Threadripper 2 X-Series is specifically marketed to gamers. Yes, gaming is relevant.
It's gaming focused if the games are tested first, and a lot of the app testing isn't really all that relevant to where or how this class of CPU would be most useful. They may be marketed to gamers (what a shock) but that won't be their natural core audience. Just because AMD is marketing a CPU in a particular way doesn't mean that actually makes any sense. I was the biggest SGI fanboy around back in the day, but SGI's PR dept. was sometimes completely whacko, claiming all sorts of stuff that wasn't true (or at best misleading), and they were dealing with tech oodles more expensive. I guarantee the engineers who designed these chips think AMD's PR dept. is crazy.
These are not gaming CPUs. To claim otherwise is to ignore the fact that the stock 2990WX performs comparatively poorly for every single one of the gaming tests (remember PBO means operating out of warranty, if I read the info correctly). Can't have it both ways; if the 2990WX is being touted as a gaming CPU then the data suggests it's ruddy awful, so surely instead it makes more sense to say it just isn't that kind of product at all, AMD's marketing is nuts. Have you looked into science focused tasks that could properly push hw of this kind? That would be far more interesting, especially with ECC. Stuff like FEA, CFD, CQD, etc. The 2950X does better for gaming, but that's no surprise, though again the total cost still ignores the more sensible mainstream chipset/CPU choices.
There's a vast range of tasks which would be more suitable for working out what the 2990WX could be really good for, but few of them were tested here. Production rendering isn't Handbrake. Have you looked at how Alfred works on Centos? A cluster of these things could be very potent indeed. What about v-ray? There are so many other possibilities for which this CPU could be a real winner, but in the end it's AMD's fault if they're aiming the marketing at entirely the wrong audience. The kind of people & companies who'd love this CPU in a workstation are exactly those to whom I provided SGI technical & upgrade advice for 15 years while that tech was still current. Sure, such users would go EPYC if they could afford it, but many can't (especially solo pro types, academics on tight budgets, etc.), and for them this could be the best thing since sliced bread. Academic researchers inparticular - biochem, GIS, physics, fire & explosion studies (built environment), all sorts. I've dealt with hundreds of such people over the years, all too often their workstations are budget constrained compromises of the ideal (in some places, just off the shelf consumer builds).

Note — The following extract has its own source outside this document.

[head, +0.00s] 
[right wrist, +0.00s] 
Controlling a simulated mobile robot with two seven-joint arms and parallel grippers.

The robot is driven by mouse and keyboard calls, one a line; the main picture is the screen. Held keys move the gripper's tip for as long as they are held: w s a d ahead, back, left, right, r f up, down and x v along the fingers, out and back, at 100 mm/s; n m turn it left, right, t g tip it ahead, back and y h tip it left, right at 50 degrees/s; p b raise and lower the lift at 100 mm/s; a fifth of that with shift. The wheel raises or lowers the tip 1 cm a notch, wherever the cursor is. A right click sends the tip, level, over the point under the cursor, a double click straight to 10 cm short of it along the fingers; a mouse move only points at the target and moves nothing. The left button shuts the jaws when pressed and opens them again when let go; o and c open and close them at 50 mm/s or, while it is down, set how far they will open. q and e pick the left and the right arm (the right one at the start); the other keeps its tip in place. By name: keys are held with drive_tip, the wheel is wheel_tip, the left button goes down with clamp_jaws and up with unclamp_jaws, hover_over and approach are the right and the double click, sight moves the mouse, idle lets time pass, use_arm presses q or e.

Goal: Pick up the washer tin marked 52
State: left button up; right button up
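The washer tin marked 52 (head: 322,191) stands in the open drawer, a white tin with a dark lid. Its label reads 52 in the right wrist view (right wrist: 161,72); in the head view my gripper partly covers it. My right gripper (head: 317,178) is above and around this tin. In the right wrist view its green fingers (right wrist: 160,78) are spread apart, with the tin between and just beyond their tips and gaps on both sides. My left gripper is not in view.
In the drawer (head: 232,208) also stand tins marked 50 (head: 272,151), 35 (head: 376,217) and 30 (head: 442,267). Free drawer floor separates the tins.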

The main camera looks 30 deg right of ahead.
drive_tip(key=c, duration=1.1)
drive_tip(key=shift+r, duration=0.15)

The more pertinent question is why the heck is AMD pushing them as gaming products, it makes no sense. 5 seconds thinking ought to conlude that buying a mainstream platform with an 8700K or looming 9900K (or 2700X, whatever) and spending the cost difference on a more powerful GPU is way more logical for gaming, and there'd be change enough for a 970 Pro C-drive.

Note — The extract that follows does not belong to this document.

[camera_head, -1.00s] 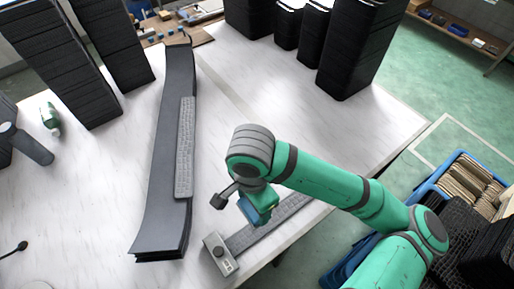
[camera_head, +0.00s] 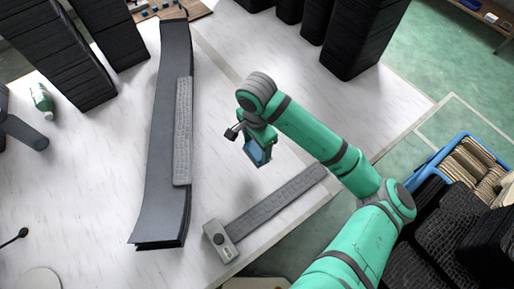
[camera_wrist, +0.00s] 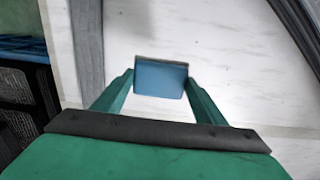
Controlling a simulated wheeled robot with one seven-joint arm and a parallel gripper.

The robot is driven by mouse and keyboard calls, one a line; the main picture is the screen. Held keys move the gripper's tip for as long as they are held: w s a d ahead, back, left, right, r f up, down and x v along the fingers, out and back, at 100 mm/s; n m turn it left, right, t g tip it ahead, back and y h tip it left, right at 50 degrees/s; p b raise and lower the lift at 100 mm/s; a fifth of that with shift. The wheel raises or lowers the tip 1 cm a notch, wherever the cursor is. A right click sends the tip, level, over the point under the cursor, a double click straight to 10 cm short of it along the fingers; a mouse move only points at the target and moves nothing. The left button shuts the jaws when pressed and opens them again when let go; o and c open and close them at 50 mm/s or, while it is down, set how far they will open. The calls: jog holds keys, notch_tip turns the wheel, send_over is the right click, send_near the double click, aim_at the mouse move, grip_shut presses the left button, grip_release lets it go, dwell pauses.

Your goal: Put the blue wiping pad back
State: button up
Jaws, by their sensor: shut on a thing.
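The blue wiping pad (camera_wrist: 161,80) is held between the two green fingers of my gripper (camera_wrist: 160,88) in the wrist view. It has a thin dark edge along its far side. In the head view the pad (camera_head: 258,153) hangs under my gripper (camera_head: 258,146), above the white table (camera_head: 222,165). My gripper is shut on it, and it appears clear of the table. It is between the long dark panel stack and the grey strip with a block at its end. The place the pad belongs to cannot be told from these frames.
A long dark panel stack (camera_head: 162,150) with a grey textured strip (camera_head: 183,130) lies left of my gripper. A grey measuring strip (camera_head: 275,203) with an end block (camera_head: 220,240) lies near the table's edge. Tall black stacks (camera_head: 365,35) stand at the back. A green bottle (camera_head: 42,100) is far left.

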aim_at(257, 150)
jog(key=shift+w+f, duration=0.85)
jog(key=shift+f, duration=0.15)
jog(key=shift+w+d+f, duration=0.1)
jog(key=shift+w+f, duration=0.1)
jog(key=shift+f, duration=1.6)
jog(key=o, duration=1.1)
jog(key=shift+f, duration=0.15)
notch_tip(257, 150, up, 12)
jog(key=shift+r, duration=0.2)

Reviews used to be more forceful in pointing these things out. Nobody should be advising consumers that any of these TR2 CPUs make sense for gaming, they really don't. I'm delighted that AMD is back in the game, but I'm not going to tell a friend to get a TR2 for gaming when a Ryzen or CL is far more sensible, and one can't point to SLI/CF because the utility of those technologies has been severely diluted in recent years, with poor driver support and even hw lockouts from some quarters.
I mean ye gods, the cost of just a 2990WX (1640 UKP in the UK) is enough to build an entire very nice gaming machine.
Add in the cost of the RAM & mbd and that's enough for even a prebuilt i7 8086K rig with a 1080 Ti (code LN84893 on Scan). The 2950X does better as I say, but the platform cost difference is still large enough to mean a mainstream build with a better GPU will always be faster for
gaming. If one tries to justify such a purchase by saying yes but they would be better if one also wanted to do some content creation, well in that case they marketing focus on gamers is no longer there. Fact is, one can build a far more potent
gaming system on the same budget by going mainstream, especially for those playing at higher resolutions (since they won't be so dependent on CPU performance anyway, in which case a non-K CPU is fine and hence an even higher available budget for a better GPU). And remember that even for content creation, these days GPU acceleration has become a lot more relevant, eg. the system I built for the
Learn Engineering channel on youtube is eight times faster than their existing best system due to decent GPU power (CUDA in Blender) that blew away the CPU-based setup they'd been using until then.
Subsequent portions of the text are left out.